After you fix your alveolar flaps and your "er," you could spend a long time investigating vowel differences between the two dialects. (Note to my fellow Midwesterners: your short a is a dead giveaway, especially when you nasalize it in a word like "man." Move your tongue back and lift your soft palate up.) For my money, though, the most bang for your buck (or punch for your pound) would come from another consonant change. In the US we do something called yod-dropping, in which we drop the "y" sound from words that have it in British English: stoopid instead of styoopid for stupid; toona instead of tyuna for tuna. We only do this after alveolar (tongue tip) consonants -- as in newspaper, duty, etc. It would be extremely conspicuous if you heard someone say "moosic" instead of "music," yes? Or "coot" instead of "cute"? It's a little weird that we hardly notice the absence of that same sound after an alveolar consonant.
My 15yo asked if he could read the draft version of this post, and he sighed afterward. "Well, this post is going to be wildly popular," he intoned drily. This is the same kid who told me this morning, when I attempted to explain the phonetic similarities between his name and his sister's name (adjacent checked vowels! followed by alveolar sonorants!), that I should refrain from phonetics talk until after breakfast. But if the NYT fact-checkers find this post, perhaps they'll shoot me an email. Next time, guys, you can interview me instead. :-)
AWESOME AWESOME!! I have already started practicing my British English. And I should have consulted you on how to teach my students to speak better Portuguese -- from phonetics a sound production point of view!!
Why shouldn't your post be wildly popular?! (is it just that for your son, who knows better than the NYT, this is all pretty obvious?). I hope it'll be a popular post!!!
P.S. I actually started learning English with a somewhat British accent since my first private teacher had lived in England & used the very effective Berlitz method. (that was back in 1988, sigh...) Now that I have the potential to become an English prof. I need to go back to perfecting my English, my accent, etc. I think that five years teaching Portuguese and not speaking much English in the classroom may have "worsened" my accent. Sigh...

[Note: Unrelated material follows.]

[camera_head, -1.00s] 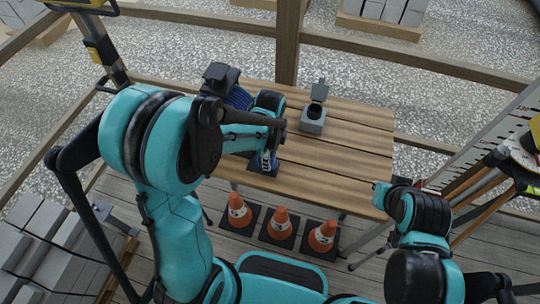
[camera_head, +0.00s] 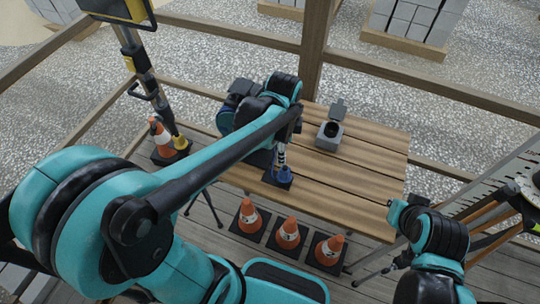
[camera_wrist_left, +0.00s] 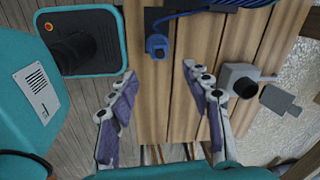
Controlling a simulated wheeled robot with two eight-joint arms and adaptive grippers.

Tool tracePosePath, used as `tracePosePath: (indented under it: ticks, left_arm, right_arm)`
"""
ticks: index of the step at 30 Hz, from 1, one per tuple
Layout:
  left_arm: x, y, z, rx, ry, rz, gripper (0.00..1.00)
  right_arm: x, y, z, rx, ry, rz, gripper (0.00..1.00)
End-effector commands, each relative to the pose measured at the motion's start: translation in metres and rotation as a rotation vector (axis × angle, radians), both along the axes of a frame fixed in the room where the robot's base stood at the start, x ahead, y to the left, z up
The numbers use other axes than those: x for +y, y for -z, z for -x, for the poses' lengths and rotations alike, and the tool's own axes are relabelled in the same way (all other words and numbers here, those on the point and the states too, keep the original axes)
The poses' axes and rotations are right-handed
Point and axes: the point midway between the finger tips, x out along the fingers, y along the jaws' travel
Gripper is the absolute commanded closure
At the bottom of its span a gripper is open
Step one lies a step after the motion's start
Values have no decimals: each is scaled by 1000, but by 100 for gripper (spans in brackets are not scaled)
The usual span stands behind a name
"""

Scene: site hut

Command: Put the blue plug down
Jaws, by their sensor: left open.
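The blue plug (camera_head: 284,174) stands on a small dark square pad (camera_head: 270,180) near the front edge of the slatted wooden table. It also shows in the left wrist view (camera_wrist_left: 157,46), apart from my fingers. My left gripper (camera_wrist_left: 158,72) is open and empty, with a finger to either side and the plug beyond the tips. In the head view my left gripper (camera_head: 282,153) is just above the plug, its fingers small and partly hidden by my arm. My right gripper is not in view; only part of that arm shows at the lower right.
A grey socket box (camera_head: 328,136) with its lid raised stands on the table right of the plug. A blue cable reel (camera_head: 226,122), partly hidden by my arm, is at the table's left. Several orange cones (camera_head: 288,234) stand on the floor. Bare table lies right of the pad.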

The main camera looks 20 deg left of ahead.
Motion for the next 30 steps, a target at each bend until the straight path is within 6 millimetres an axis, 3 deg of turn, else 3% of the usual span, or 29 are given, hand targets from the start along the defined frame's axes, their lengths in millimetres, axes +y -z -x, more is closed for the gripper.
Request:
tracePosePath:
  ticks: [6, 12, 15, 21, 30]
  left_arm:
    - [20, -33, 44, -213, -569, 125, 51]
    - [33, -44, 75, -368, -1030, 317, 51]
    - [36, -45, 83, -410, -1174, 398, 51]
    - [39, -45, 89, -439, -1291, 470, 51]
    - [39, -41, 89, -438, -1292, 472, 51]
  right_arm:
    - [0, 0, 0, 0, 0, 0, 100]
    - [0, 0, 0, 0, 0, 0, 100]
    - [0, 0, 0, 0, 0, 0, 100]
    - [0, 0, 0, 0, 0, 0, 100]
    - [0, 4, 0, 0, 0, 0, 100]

Posted by: L - Mama(e) in Translation | May 10, 2015 at 08:55 PM
Tell your 15yo that I liked your post just fine. Some of your readers are also language nerds.
Posted by: bearing | May 10, 2015 at 09:22 PM
Yeah, language nerds are people too!
Posted by: Beth | May 11, 2015 at 12:26 AM
Language nerds represent!
Posted by: swimmermom | May 11, 2015 at 09:31 AM
I was just hoping you would write a whole series of posts like this one. Really cool.
Posted by: entropy | May 11, 2015 at 05:13 PM
I love this post and it makes me want to take classes and learn more!
A few years ago I was trying to learn Hindi. People seemed to think it was strange for me to ask where their tongue was when making certain sounds.
I remember my friends trying to get me to pronouce "mutter" (peas). "It's just like 'butter'," they would say and then become frustrated when I said it wrong yet again. We finally made progress when they had me say "mutt" first.
Posted by: Angela | May 12, 2015 at 06:42 AM
I found it a very interesting post to read, as a Brit :)
Posted by: Debs | May 13, 2015 at 01:41 AM
"British speech requires a dropped jaw and vertically open lips."
Er, what? If you say so! I've been speaking British English* all my life and I can't say I've noticed.
*I sound fairly BBC, having grown up in London, heavily influenced by BBC Radio 4 and a snobbish decision not to drop my ts** and hs but with the odd short vowel that's crept in from my Midlands born husband and Northern friends.
**A dropped t is actually one that's been replaced by a glottal stop.
Posted by: Pigwotflies | May 14, 2015 at 11:00 AM
Never paid attention to the yod dropping pattern before. I wonder if I could save just a little time and trouble teaching reading if I only taught my kids one "long u sound" (u says yoo) instead of teaching two (sometimes u says yoo, and sometimes u says oo). They maybe wouldn't struggle with pronouncing cute as if it were coot, and they'd probably still recognize words like tyune, dyuty, and nyude when they heard themselves sound it out.
Posted by: bearing | May 17, 2015 at 10:28 PM
There's an in-depth discussion of the pronunciation of Cockney in an appendix to Call the Midwife by Jennifer Worth which might be of interest to you - glottal stops, grammar, syntax, idiom, slang. Quite interesting.
Posted by: Jeanie | May 21, 2015 at 10:46 AM
Oh I love this post. It makes me ask myself, though, why I let myself be dissuaded from taking that linguistics class in college. Someone told me it was boring, why I why did I listen? Why was I so stupid? I mean the philosophy of language course I took in its place was ok, but I think the linguistics would have been more useful in the long run.